Stacking And Unstacking:
The Conservation And The Conversation
To build ecosystem markets, we’ve tended to break holistic nature into incomplete but measurable chunks of nature – and then we wonder why it’s difficult to bundle those chunks into something holistic. Maybe instead of stacking existing credits, we should be creating more holistic instruments.
To build ecosystem markets, we’ve tended to break holistic nature into incomplete but measurable chunks of nature – and then we wonder why it’s difficult to bundle those chunks into something holistic. Maybe instead of stacking existing credits, we should be creating more holistic instruments.

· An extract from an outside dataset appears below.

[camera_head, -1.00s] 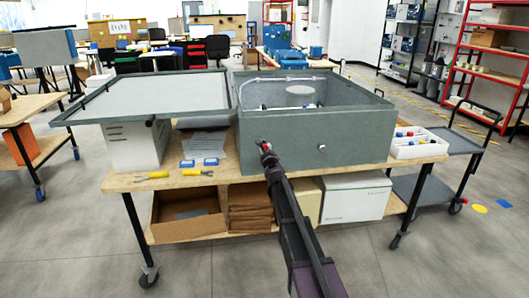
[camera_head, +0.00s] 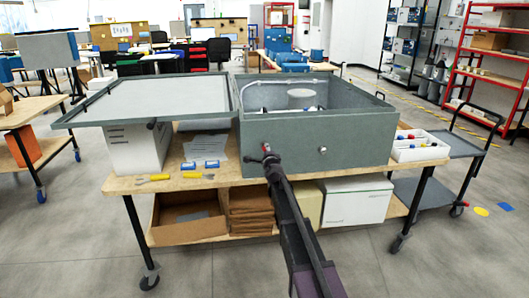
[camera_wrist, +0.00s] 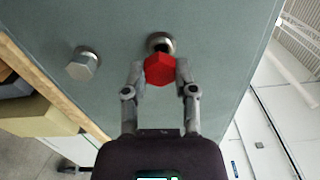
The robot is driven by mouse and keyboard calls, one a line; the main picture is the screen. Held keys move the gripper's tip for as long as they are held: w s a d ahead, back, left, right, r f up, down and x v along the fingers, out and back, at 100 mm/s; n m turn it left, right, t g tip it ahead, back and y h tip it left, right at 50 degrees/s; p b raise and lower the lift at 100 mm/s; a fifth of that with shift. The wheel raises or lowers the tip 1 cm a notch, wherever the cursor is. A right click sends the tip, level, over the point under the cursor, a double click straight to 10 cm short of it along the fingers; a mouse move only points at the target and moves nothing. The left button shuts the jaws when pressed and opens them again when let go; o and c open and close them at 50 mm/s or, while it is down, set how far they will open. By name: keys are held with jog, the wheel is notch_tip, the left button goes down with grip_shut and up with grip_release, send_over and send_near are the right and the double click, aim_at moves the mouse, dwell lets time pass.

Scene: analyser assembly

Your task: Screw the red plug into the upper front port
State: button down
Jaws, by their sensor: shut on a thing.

12 March 2013 | Common sense would dictate that properties generating the greatest environmental benefit should also command the highest price in the ecosystem marketplace, and that one way to do that might be to let people stack different ecosystem values on the same patch of land. Attempts to implement this idea, however, often bog down on technicalities and charges that the user is trying to double-dip rather than earn fair compensation for ecosystem services delivered.
This is unfortunate, because we now have enough real-world examples to launch a real-world discussion about stacking and unstacking – as well as about whether the entire system needs to be reformed and rethought.
Wayne White of mitigation banking group Wildlands, Inc, and Jemma Peneloped of W2Consulting recently launched that discussion in an article in the National Wetlands Newsletter. We asked White to recap some of the issues they explored in that piece.
EM: We’ve discussed stacking before in Ecosystem Marketplace, why does it continue to be a topical issue? What’s happened on this topic since the term was first coined?
WW: I think it’s important to remind ourselves of the potential in stacking, and make progress elevating the idea of unstacking to next on the agenda. We wanted to refresh the dialogue and better capitalize or re-focus on those opportunities we were searching for decades ago when stacking was first discussed. By this I mean more comprehensive conservation, more private sector investment in mitigation, with greater ecosystem services. We feel that with more bankers credibly unstacking credits we’ll see greater investment and conservation – more than is currently flowing to stacked credits alone right now.
First you deal with the jargon used – what are some of the key terms within this discussion?
Bundling equals stacking: both refer to only the act of having approved credits occurring on the same unit of land or water. Now, conversely, unbundling equals unstacking. Here, bundled or stacked credits on the same unit of land or water are separated out and critically sold to separate buyers. Nothing actually explicitly forbid stacking credits, but when these credits come to being sold separately there are often concerns over double-dipping. This is where one unit of mitigation action is sold once, and then sold again, whereby that second buyer doesn’t actually compensate for their impact. And it’s this fear of double dipping – impacts going unmitigated – that has made unstacking so contentious.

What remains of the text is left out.